With his history as a stand-up comedian, mercilessly mocking game show host, and designated day-drinking companion to the Today Show’s Kathie Lee and Hoda, Ben Gleib’s presence among the slew of candidates vying for the Democratic Party’s nomination for president has many wondering if his campaign is some sort of elaborate joke. But he insists that’s not the reason he’s running for the highest office in the land.
“If being funny was my goal, you would be laughing a lot more,” Gleib deadpans in a telephone interview with High Times. “But we have a lot of serious things to tackle.”
Those important issues include ending corruption and the influence of big money in politics, healthcare for everyone (“because obviously,” proclaims his campaign website), legalizing cannabis, and prison reform. And while some of those topics have been familiar themes for many of his contenders, too, Ben Gleib says that he doesn’t believe the group of politicians leading the pack have what it takes to succeed in 2020.
“I’m running because I don’t think that any of the current candidates running for the Democratic nomination are offering a sure-fire way to beat Trump. I’m not convinced that any of them has a strategy that can take down the anomaly that is the orange monster who’s trying to erode everything that we hold dear in this country. He’s not a politician and so trying to beat him with politics makes no sense. It’s like trying to bring policy papers to a wrestling match.”
Take Him Down with Comedy
But if Gleib were to get the nod from the party, his experience on the comedy club circuit would help him take the president down.
“Trump is the biggest heckler in political history,” he says. “The way you take down a heckler every time is with a comedian. And that’s what I plan to do.”
Gleib says that he wants his campaign to be about giving a voice to marginalized communities, prompting his campaign trail to run not only through Iowa and New Hampshire but Puerto Rico as well, where he visited recently to view the continuing recovery from Hurricane Maria, two years after the storm battered the Carribbean island.

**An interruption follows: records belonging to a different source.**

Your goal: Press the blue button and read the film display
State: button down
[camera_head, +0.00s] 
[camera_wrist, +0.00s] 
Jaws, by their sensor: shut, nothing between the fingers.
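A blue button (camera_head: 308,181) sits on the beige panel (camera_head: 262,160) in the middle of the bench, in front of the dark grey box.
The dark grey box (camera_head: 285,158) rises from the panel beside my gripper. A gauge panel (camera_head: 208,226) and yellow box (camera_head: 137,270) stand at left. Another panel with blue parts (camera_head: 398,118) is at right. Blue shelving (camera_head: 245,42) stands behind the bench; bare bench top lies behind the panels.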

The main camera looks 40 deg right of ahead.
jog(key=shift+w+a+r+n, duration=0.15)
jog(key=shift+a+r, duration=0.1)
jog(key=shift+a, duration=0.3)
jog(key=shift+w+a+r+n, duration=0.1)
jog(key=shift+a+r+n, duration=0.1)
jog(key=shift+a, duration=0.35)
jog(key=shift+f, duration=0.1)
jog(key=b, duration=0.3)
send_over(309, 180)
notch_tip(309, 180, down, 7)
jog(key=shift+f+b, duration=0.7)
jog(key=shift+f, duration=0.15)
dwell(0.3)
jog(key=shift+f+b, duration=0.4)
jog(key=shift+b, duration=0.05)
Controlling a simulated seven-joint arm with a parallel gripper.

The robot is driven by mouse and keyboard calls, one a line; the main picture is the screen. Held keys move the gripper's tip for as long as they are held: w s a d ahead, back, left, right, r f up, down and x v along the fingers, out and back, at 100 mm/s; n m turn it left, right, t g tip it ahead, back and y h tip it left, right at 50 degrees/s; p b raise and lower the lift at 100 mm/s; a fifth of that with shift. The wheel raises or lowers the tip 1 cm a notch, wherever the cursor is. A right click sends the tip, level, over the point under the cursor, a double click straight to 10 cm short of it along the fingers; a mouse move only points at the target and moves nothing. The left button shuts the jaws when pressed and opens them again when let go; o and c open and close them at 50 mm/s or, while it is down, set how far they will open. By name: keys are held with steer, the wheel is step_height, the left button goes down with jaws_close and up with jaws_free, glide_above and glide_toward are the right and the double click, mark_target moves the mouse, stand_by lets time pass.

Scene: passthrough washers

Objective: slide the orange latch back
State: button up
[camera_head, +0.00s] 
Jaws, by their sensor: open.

“I’m the only candidate in the race who is a working person and the only union member the race,” says Gleib. “I’m the only one who’s not a career politician or multimillionaire. I’m tired of continually electing the same types of people into office and then being surprised when we don’t get change.”
Ben Gleib: Pro-Cannabis Candidate
One of the changes he would like to see is an overhaul of federal marijuana policy, saying that the fact that so many people are in jail for something so many of us do in our private lives is the height of hypocrisy.
“We must legalize [cannabis] nationwide and expunge the records of people who are in jail for it,” Ben Gleib maintains.
He’s been a recreational user of cannabis and supporter of legalization his whole adult life, a difference from the other candidates he’s keen to make clear. So much so that he says he made history in September by becoming the first candidate for president to publicly smoke a joint, a feat he accomplished on the YouTube show “Getting Doug with High.”
“We talked a lot of trash and got to talk some policy and about the campaign,” Gleib says of his appearance on the show with friend and fellow comedian Justin Martindale. “I got to share some of why I think it’s important for us to end the hypocrisy, not just with respect to cannabis but in every aspect of our lives.”
Drain the Swamp (For Real This Time)
Ben Gleib is also passionate about getting corruption and money from lobbyists out of politics, so much so that he joined activist Renaldo Pearson on the last mile of his Democracy 911 protest march from Atlanta to Washington, D.C. At the conclusion of the trek, the two were arrested when they failed to comply with police demands to end their sit-in on the steps of the U.S. Capitol.
“It was one of the proudest moments of my life because I’m sick of government being full of shit,” Gleib exclaims. “And I’m sick of being paid lip service by these politicians who don’t actually change anything.”
“It was not lost on me that I was arrested for protesting corruption,” he adds, “at the same exact time that Trump was having impeachment proceedings begun against him for corruption on a phone call with the Ukrainian president, who was a comedian just five months ago.”
Gleib is also making criminal justice reform a part of his platform, saying he wants to end the mass incarceration of African Americans and hold corporate criminals accountable for their crimes, two goals that can be accomplished with one innovative change.
“We have to stop the school to prison pipeline and we have to cut corporate crime,’ he says. “So I came up with an idea to do all of that in one. You combine white collar prisons with regular prisons. Because I don’t understand why we would have a class system in our prisons. Is there not enough of a class divide in our country? We now also have to have different classes of criminals? That doesn’t make any sense to me.”
Ben Gleib says his bold ideas can make it hard for him to get his message out, noting that “the DNC and the mainstream media do not want somebody who’s going to shake up the status quo. And that’s what I’m here to do.”
So in order to get his ideas in front of the American people, Gleib is on a push for supporters to donate to his campaign online and help him qualify for the remaining Democratic debates. He also has another pitch for those voters who are looking for a president they can drink a beer with.
“I’ve already had beers with thousands of you after my comedy shows around the country. Sometimes even Fireball shots,” he boasts. “And I’ve definitely smoked more than one or two joints around back of the comedy club with the staff after the show.”